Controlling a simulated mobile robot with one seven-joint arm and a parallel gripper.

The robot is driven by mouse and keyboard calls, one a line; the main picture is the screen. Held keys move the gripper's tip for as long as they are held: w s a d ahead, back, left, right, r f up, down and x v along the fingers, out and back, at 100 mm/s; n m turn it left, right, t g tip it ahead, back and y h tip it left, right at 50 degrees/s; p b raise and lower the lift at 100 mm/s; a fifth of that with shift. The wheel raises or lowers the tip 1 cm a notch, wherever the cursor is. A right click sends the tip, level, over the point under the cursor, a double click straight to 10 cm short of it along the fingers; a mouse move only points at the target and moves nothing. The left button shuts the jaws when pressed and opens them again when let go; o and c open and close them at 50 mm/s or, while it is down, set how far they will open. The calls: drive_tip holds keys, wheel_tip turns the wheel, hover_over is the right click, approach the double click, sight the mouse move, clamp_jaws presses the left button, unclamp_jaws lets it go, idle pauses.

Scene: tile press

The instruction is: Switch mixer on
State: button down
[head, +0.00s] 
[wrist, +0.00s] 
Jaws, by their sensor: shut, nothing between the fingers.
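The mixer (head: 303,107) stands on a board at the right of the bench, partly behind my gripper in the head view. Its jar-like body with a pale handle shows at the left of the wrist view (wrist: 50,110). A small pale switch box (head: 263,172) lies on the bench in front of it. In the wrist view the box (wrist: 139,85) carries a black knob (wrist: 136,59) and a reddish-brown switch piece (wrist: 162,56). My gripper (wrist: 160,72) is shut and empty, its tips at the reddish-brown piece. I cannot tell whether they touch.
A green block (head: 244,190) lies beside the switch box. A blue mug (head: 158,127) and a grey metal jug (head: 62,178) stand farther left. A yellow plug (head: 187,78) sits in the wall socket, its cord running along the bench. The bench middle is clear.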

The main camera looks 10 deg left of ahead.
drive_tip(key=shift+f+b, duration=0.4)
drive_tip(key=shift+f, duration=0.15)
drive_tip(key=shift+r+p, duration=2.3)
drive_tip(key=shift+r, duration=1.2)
---
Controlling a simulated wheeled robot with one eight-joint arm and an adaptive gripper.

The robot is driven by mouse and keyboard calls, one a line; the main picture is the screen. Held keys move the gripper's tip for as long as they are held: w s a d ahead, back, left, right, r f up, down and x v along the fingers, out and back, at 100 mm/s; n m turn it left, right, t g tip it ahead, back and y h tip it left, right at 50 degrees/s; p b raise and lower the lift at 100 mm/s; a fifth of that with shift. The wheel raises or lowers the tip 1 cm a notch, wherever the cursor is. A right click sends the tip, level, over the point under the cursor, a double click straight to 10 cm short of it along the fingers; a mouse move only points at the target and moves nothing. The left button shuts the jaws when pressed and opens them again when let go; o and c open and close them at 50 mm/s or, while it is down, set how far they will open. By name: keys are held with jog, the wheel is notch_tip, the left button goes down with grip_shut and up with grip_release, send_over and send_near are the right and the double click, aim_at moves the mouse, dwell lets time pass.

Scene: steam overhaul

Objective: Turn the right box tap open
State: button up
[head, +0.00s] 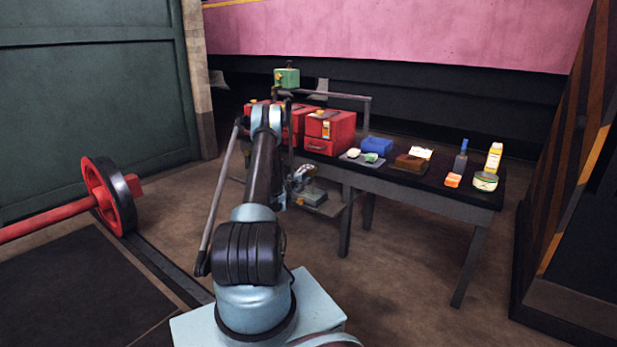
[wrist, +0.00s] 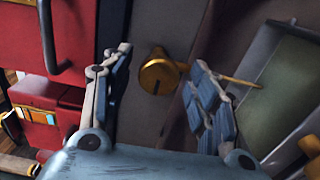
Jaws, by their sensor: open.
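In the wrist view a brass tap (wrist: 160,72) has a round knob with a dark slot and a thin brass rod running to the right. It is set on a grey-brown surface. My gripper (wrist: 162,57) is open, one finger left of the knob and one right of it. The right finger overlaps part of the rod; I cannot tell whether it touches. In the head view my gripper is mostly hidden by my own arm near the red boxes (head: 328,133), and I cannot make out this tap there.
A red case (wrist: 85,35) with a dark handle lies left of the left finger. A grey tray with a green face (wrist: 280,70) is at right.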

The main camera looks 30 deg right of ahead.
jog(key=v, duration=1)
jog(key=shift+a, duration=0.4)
...
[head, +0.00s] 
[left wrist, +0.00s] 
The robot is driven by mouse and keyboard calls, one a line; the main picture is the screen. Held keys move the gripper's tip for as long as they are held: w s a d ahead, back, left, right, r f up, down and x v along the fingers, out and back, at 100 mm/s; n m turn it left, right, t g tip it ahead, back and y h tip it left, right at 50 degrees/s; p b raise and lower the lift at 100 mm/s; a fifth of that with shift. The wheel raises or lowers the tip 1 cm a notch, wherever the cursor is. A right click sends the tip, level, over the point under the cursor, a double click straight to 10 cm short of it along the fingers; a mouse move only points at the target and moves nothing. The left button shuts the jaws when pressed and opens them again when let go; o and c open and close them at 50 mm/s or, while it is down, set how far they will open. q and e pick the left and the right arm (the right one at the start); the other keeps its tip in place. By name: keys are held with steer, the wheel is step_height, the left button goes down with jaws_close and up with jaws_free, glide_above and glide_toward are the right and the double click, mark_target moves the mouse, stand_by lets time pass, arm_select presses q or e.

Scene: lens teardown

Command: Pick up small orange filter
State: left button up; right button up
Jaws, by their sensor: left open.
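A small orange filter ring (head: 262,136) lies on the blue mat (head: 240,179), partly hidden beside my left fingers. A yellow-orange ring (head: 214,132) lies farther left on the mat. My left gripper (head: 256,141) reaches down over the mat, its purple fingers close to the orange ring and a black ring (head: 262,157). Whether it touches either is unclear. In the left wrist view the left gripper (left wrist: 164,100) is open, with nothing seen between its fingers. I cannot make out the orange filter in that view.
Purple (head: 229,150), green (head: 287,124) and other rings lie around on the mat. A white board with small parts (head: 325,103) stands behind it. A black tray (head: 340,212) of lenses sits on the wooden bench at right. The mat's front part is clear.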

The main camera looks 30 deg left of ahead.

• Set task
Transcribe word for word the lines from the one holding "presses q or e." through the one holding "Command: Pick up small orange filter". Include both, and add nothing.

• Full response
The robot is driven by mouse and keyboard calls, one a line; the main picture is the screen. Held keys move the gripper's tip for as long as they are held: w s a d ahead, back, left, right, r f up, down and x v along the fingers, out and back, at 100 mm/s; n m turn it left, right, t g tip it ahead, back and y h tip it left, right at 50 degrees/s; p b raise and lower the lift at 100 mm/s; a fifth of that with shift. The wheel raises or lowers the tip 1 cm a notch, wherever the cursor is. A right click sends the tip, level, over the point under the cursor, a double click straight to 10 cm short of it along the fingers; a mouse move only points at the target and moves nothing. The left button shuts the jaws when pressed and opens them again when let go; o and c open and close them at 50 mm/s or, while it is down, set how far they will open. q and e pick the left and the right arm (the right one at the start); the other keeps its tip in place. By name: keys are held with steer, the wheel is step_height, the left button goes down with jaws_close and up with jaws_free, glide_above and glide_toward are the right and the double click, mark_target moves the mouse, stand_by lets time pass, arm_select presses q or e.

Scene: lens teardown

Command: Pick up small orange filter

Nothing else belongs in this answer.